Stated problem:
Strip the pictures and reproduce the rest of the listing exactly.

Source material:
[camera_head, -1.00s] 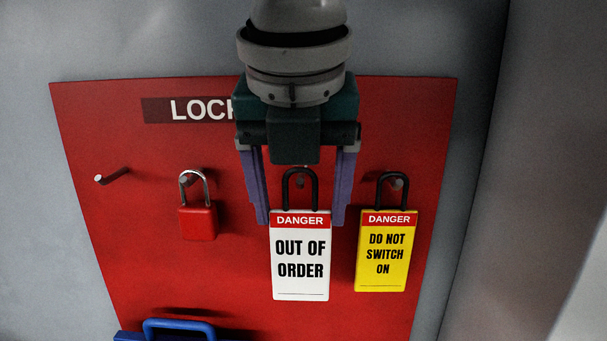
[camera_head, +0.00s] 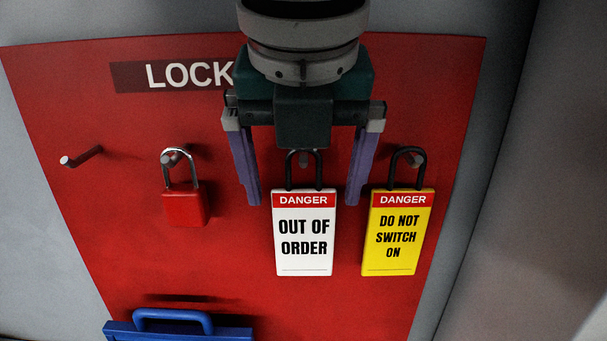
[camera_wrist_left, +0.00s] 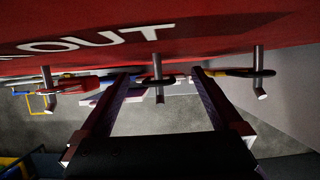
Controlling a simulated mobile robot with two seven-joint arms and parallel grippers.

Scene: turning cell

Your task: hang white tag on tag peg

Solution to this task:
[camera_head, -1.00s] 
[camera_head, +0.00s] 
[camera_wrist_left, +0.00s] 
Controlling a simulated mobile robot with two seven-joint arms and parallel grippers.

Scene: turning cell

Your task: hang white tag on tag peg

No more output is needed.